The case was listed as Writ Petition (civil) no. 55 of 2019 [WP (C) 55/2019] on September 8,2022. Writs were filed before the court contending that the reservation was violative of the ‘basic structure’ of the Constitution as it went against the principles of non-discrimination and equal rights for all citizens i.e. it violates Article 14 which guarantees that all people in India are treated equally before the law and have equal protection under the law.
Before the enactment of the Act, 49.5% of seats were reserved in both public appointments and educational institutions. SCs had 15%, STs had 7.5% and OBCs had 27% quotas.
The bench constitutes of former CJI Uday Umesh Lalit, Justice S.R. Bhat, Justice Dinesh Maheshwari, Justice B.M. Trivedi, Justice J.B. Pardiwala.

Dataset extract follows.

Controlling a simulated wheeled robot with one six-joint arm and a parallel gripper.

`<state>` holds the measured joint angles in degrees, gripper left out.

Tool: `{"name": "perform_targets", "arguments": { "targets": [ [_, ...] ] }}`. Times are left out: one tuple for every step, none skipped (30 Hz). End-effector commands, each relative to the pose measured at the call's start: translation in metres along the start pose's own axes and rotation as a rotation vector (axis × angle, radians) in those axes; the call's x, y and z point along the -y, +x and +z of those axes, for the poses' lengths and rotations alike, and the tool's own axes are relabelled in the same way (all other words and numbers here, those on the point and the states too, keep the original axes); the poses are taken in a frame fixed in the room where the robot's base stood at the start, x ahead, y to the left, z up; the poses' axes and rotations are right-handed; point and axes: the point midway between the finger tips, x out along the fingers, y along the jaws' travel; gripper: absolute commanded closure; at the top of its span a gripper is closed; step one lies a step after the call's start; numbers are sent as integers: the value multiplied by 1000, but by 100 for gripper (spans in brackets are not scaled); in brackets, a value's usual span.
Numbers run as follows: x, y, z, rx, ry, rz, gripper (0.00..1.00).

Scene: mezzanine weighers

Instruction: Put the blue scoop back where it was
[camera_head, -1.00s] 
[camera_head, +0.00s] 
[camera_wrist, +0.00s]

The petitioners in this case were Janhit Abhiyan Akhil Bhartiya Kushwaha Mahasabsa, the Peoples Party of India, the SC/ST Agricultural Research and Education Employees Welfare Association and Youth for Equality.
The petitioners were represented by advocates Gopal Sankaranarayana, Meenakshi Arora, Rajeev Dhawan and MN Rao.
The respondents in this case were the UOI, the sate of Maharashtra, the Ministry of Personnel, Public Grievances and Pensions, and the Ministry of Social Justice and Empowerment.
The respondents were represented by Attorney General of India, KK Venugopal and the Solicitor General of India, Tushar Mehta.
ISSUES RAISED
- Whether reservation could be granted on the sole criteria of economic status?
- Whether SCs, STs, and OBCs could be excluded from the scope of EWS reservations?
- Whether the EWS reservation could breach the ceiling (50%) for reservations that were fixed by the court in Indra Sawney?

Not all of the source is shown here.